STATED TASK: Give all the lines below again, exactly, with no pictures.

DATA EXCERPTS:
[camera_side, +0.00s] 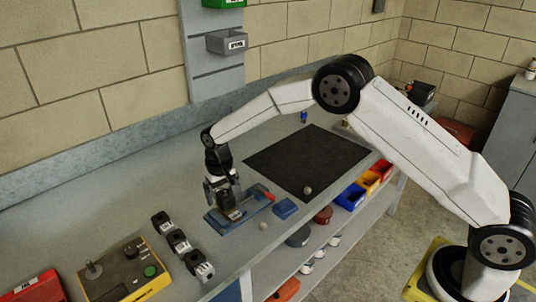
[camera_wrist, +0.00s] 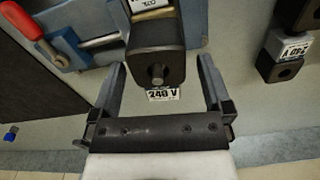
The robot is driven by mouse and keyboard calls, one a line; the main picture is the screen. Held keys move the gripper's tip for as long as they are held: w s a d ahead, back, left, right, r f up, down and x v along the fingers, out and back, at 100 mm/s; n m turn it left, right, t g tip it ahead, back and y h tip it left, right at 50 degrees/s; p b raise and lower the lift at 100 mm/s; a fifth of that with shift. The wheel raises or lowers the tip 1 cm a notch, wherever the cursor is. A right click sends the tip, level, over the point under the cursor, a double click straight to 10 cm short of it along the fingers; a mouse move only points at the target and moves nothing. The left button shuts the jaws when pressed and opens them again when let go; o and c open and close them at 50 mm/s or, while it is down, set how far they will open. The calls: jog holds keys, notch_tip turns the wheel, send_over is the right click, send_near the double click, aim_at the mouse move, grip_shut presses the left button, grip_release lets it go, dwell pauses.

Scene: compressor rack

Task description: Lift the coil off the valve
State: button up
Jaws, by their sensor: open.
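The coil (camera_wrist: 156,36) is a dark block with white labels, one reading 240 V. The tip of a round metal stem (camera_wrist: 157,75) shows in its near face; the rest of the valve is hidden. The coil sits at a blue fixture (camera_wrist: 97,52) with a red handle (camera_wrist: 20,20); the fixture also shows on the bench in the side view (camera_side: 216,221). My gripper (camera_wrist: 161,67) is open, with one finger on each side of the coil's near end in the wrist view. No contact shows. In the side view my gripper (camera_side: 229,204) points down over the fixture and largely hides the coil.
Several similar black blocks with white labels (camera_side: 179,241) stand in a row left of the fixture. A yellow control box (camera_side: 123,272) is at the front left. A dark mat (camera_side: 300,160) lies behind.

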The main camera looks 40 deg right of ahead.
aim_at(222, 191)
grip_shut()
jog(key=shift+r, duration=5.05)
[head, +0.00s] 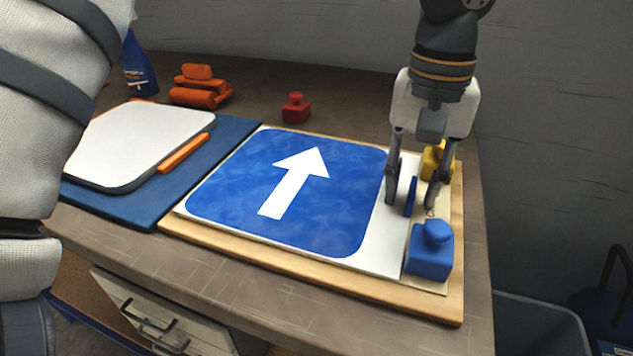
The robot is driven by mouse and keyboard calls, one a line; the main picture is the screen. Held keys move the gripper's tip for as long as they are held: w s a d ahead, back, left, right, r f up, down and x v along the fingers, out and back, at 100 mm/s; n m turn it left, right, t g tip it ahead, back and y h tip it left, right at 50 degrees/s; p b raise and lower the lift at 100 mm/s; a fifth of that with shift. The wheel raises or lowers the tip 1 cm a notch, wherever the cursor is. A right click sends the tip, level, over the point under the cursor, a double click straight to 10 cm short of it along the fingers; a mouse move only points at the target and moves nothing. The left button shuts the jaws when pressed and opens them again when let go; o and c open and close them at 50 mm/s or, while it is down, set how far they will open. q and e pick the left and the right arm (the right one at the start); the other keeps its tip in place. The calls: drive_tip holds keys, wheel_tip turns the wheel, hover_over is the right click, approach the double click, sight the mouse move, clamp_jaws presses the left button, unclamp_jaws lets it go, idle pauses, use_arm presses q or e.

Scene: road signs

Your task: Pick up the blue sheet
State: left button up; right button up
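The blue sheet (243,186) with rounded corners and a white arrow lies flat on a white backing, on a wooden board (300,273). I cannot tell whether this piece joins the sheet.
A blue block with a knob (430,253) stands at the board's front right; a yellow block (434,161) is behind the gripper. A white plate (135,142) and orange bar (184,153) lie on a blue mat (228,133). A red block (296,108) stands behind.

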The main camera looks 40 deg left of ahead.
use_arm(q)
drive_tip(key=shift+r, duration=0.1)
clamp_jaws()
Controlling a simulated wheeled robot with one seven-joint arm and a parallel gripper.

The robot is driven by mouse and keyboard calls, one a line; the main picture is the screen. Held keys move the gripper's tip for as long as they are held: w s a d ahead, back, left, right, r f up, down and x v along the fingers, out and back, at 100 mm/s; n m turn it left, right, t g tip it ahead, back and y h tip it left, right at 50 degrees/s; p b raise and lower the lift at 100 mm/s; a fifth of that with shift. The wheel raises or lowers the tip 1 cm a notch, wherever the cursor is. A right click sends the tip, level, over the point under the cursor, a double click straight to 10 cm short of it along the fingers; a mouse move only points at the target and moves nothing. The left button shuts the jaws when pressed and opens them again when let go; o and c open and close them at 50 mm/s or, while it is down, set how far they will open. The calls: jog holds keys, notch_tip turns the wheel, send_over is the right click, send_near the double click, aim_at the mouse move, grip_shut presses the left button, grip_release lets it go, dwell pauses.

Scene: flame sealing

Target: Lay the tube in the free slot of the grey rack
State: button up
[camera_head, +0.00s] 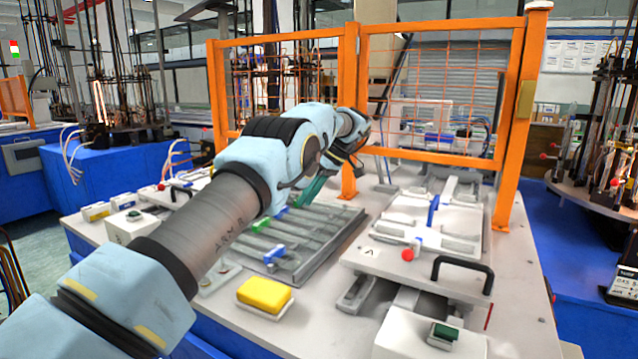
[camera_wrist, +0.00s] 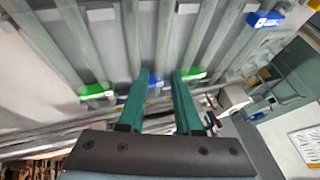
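The grey rack (camera_head: 318,247) lies on the white table below my gripper. It bears several long, clear tubes side by side, with blue or green end pieces. A green-ended tube (camera_wrist: 97,91) lies left of my fingers in the wrist view, another green end (camera_wrist: 195,74) shows just right, and a blue-ended one (camera_wrist: 265,19) is farther right. My gripper (camera_wrist: 160,78) has two teal fingers with a gap between them; it also shows over the rack's far part in the head view (camera_head: 306,200). A blue end (camera_wrist: 153,87) shows in the gap, apparently unclamped. I cannot tell which slot is free.
A yellow block (camera_head: 264,294) stands in front of the rack. A white fixture (camera_head: 415,270) with a black handle (camera_head: 463,270) and red knob stands to the right. An orange mesh fence (camera_head: 350,100) closes off the table's back.

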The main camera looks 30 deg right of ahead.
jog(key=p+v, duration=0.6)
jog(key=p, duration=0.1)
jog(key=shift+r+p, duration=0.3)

REPLY TO THE TASK:
[camera_side, +0.00s] 
[camera_wrist, +0.00s] 
The robot is driven by mouse and keyboard calls, one a line; the main picture is the screen. Held keys move the gripper's tip for as long as they are held: w s a d ahead, back, left, right, r f up, down and x v along the fingers, out and back, at 100 mm/s; n m turn it left, right, t g tip it ahead, back and y h tip it left, right at 50 degrees/s; p b raise and lower the lift at 100 mm/s; a fifth of that with shift. The wheel raises or lowers the tip 1 cm a notch, wherever the cursor is. A right click sends the tip, level, over the point under the cursor, a double click straight to 10 cm short of it along the fingers; a mouse move only points at the target and moves nothing. The left button shuts the jaws when pressed and opens them again when let go; o and c open and close them at 50 mm/s or, while it is down, set how far they will open. The calls: jog holds keys, notch_tip turns the wheel, send_over is the right click, send_near the double click, aim_at the mouse move, grip_shut presses the left button, grip_release lets it go, dwell pauses.

Scene: compressor rack

Task description: Lift the coil off the valve
State: button up
Jaws, by their sensor: open.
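The coil (camera_wrist: 156,36) is a dark block with white labels, one reading 240 V. The tip of a round metal stem (camera_wrist: 157,75) shows in its near face; the rest of the valve is hidden. The coil sits at a blue fixture (camera_wrist: 97,52) with a red handle (camera_wrist: 20,20); the fixture also shows on the bench in the side view (camera_side: 216,221). My gripper (camera_wrist: 161,67) is open, with one finger on each side of the coil's near end in the wrist view. No contact shows. In the side view my gripper (camera_side: 229,204) points down over the fixture and largely hides the coil.
Several similar black blocks with white labels (camera_side: 179,241) stand in a row left of the fixture. A yellow control box (camera_side: 123,272) is at the front left. A dark mat (camera_side: 300,160) lies behind.

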The main camera looks 40 deg right of ahead.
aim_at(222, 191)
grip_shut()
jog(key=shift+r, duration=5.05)
[head, +0.00s] 
The robot is driven by mouse and keyboard calls, one a line; the main picture is the screen. Held keys move the gripper's tip for as long as they are held: w s a d ahead, back, left, right, r f up, down and x v along the fingers, out and back, at 100 mm/s; n m turn it left, right, t g tip it ahead, back and y h tip it left, right at 50 degrees/s; p b raise and lower the lift at 100 mm/s; a fifth of that with shift. The wheel raises or lowers the tip 1 cm a notch, wherever the cursor is. A right click sends the tip, level, over the point under the cursor, a double click straight to 10 cm short of it along the fingers; a mouse move only points at the target and moves nothing. The left button shuts the jaws when pressed and opens them again when let go; o and c open and close them at 50 mm/s or, while it is down, set how far they will open. q and e pick the left and the right arm (the right one at the start); the other keeps its tip in place. The calls: drive_tip holds keys, wheel_tip turns the wheel, hover_over is the right click, approach the double click, sight the mouse move, clamp_jaws presses the left button, unclamp_jaws lets it go, idle pauses, use_arm presses q or e.

Scene: road signs

Your task: Pick up the blue sheet
State: left button up; right button up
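The blue sheet (243,186) with rounded corners and a white arrow lies flat on a white backing, on a wooden board (300,273). I cannot tell whether this piece joins the sheet.
A blue block with a knob (430,253) stands at the board's front right; a yellow block (434,161) is behind the gripper. A white plate (135,142) and orange bar (184,153) lie on a blue mat (228,133). A red block (296,108) stands behind.

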The main camera looks 40 deg left of ahead.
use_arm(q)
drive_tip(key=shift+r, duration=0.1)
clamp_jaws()
Controlling a simulated wheeled robot with one seven-joint arm and a parallel gripper.

The robot is driven by mouse and keyboard calls, one a line; the main picture is the screen. Held keys move the gripper's tip for as long as they are held: w s a d ahead, back, left, right, r f up, down and x v along the fingers, out and back, at 100 mm/s; n m turn it left, right, t g tip it ahead, back and y h tip it left, right at 50 degrees/s; p b raise and lower the lift at 100 mm/s; a fifth of that with shift. The wheel raises or lowers the tip 1 cm a notch, wherever the cursor is. A right click sends the tip, level, over the point under the cursor, a double click straight to 10 cm short of it along the fingers; a mouse move only points at the target and moves nothing. The left button shuts the jaws when pressed and opens them again when let go; o and c open and close them at 50 mm/s or, while it is down, set how far they will open. The calls: jog holds keys, notch_tip turns the wheel, send_over is the right click, send_near the double click, aim_at the mouse move, grip_shut presses the left button, grip_release lets it go, dwell pauses.

Scene: flame sealing

Target: Lay the tube in the free slot of the grey rack
State: button up
[camera_head, +0.00s] 
[camera_wrist, +0.00s] 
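The grey rack (camera_head: 318,247) lies on the white table below my gripper. It bears several long, clear tubes side by side, with blue or green end pieces. A green-ended tube (camera_wrist: 97,91) lies left of my fingers in the wrist view, another green end (camera_wrist: 195,74) shows just right, and a blue-ended one (camera_wrist: 265,19) is farther right. My gripper (camera_wrist: 160,78) has two teal fingers with a gap between them; it also shows over the rack's far part in the head view (camera_head: 306,200). A blue end (camera_wrist: 153,87) shows in the gap, apparently unclamped. I cannot tell which slot is free.
A yellow block (camera_head: 264,294) stands in front of the rack. A white fixture (camera_head: 415,270) with a black handle (camera_head: 463,270) and red knob stands to the right. An orange mesh fence (camera_head: 350,100) closes off the table's back.

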The main camera looks 30 deg right of ahead.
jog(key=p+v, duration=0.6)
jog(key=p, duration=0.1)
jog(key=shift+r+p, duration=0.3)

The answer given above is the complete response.